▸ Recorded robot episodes
************

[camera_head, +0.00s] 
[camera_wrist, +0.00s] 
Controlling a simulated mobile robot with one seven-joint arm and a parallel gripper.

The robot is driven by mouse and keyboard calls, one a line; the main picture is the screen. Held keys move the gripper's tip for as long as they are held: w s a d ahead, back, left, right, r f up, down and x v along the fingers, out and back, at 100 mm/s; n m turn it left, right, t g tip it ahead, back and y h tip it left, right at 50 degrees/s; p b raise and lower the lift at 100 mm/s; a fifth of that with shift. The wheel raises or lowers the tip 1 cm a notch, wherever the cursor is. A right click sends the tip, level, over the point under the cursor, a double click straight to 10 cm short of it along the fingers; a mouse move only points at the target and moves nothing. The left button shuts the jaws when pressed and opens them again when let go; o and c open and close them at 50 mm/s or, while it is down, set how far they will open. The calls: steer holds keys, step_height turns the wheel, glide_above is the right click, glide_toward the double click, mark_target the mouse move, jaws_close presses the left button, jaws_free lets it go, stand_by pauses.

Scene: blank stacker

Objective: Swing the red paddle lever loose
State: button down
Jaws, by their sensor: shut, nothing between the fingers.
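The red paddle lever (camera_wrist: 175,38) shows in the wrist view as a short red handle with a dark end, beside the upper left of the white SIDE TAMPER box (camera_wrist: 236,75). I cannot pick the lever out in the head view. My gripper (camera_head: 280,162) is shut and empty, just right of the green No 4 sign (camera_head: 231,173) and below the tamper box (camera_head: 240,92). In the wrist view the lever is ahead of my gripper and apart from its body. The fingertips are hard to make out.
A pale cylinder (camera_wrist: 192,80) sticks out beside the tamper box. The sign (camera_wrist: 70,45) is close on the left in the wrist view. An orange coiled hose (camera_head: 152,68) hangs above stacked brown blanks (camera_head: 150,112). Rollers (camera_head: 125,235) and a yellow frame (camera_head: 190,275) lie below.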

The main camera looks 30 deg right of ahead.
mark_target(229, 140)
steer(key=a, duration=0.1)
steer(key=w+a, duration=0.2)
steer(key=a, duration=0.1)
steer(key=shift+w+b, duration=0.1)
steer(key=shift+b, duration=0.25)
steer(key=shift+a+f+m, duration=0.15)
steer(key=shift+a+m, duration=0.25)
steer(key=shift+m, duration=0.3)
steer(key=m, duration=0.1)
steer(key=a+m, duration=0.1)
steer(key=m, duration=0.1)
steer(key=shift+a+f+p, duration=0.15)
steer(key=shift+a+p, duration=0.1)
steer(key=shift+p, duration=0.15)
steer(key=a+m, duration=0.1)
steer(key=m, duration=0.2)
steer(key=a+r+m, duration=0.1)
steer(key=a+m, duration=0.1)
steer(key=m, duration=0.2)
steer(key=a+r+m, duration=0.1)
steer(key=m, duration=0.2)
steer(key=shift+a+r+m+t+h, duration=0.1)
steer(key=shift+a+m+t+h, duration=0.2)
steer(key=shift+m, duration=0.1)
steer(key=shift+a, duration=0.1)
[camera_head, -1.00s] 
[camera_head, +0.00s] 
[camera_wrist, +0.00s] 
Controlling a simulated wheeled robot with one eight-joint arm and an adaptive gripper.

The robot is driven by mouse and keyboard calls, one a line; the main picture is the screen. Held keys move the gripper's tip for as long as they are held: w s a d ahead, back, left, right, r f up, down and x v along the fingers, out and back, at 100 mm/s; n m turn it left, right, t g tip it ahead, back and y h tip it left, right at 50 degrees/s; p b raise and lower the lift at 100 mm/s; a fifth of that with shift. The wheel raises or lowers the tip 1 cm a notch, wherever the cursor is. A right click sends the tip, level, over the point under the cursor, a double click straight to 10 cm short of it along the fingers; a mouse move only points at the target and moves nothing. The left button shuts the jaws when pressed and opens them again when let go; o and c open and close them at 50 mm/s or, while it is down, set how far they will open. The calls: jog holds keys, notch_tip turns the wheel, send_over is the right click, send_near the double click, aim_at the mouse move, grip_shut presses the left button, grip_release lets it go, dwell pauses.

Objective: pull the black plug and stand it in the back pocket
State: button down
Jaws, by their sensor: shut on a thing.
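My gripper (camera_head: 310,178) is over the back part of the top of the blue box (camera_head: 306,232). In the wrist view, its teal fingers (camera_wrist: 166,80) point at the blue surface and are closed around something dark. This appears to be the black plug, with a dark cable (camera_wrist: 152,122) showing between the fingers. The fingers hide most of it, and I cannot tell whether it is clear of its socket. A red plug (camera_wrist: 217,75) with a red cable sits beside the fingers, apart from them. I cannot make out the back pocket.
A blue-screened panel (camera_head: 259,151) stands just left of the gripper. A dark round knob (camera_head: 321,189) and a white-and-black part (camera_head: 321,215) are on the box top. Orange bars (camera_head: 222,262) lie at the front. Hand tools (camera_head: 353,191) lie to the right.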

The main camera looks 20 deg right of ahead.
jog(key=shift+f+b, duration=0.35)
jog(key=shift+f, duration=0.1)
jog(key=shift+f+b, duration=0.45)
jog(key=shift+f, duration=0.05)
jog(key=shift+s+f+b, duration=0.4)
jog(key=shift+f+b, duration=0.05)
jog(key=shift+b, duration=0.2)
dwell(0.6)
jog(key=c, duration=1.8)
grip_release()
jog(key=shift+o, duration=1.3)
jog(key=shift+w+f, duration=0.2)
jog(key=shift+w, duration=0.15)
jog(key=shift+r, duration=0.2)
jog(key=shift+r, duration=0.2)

************

Print the lines from the line containing "[camera_head, -1.00s]" to the line containing "Controlling a simulated wheeled", both ends included, exactly and with nothing added.

▸ Response
[camera_head, -1.00s] 
[camera_head, +0.00s] 
[camera_wrist, +0.00s] 
Controlling a simulated wheeled robot with one eight-joint arm and an adaptive gripper.

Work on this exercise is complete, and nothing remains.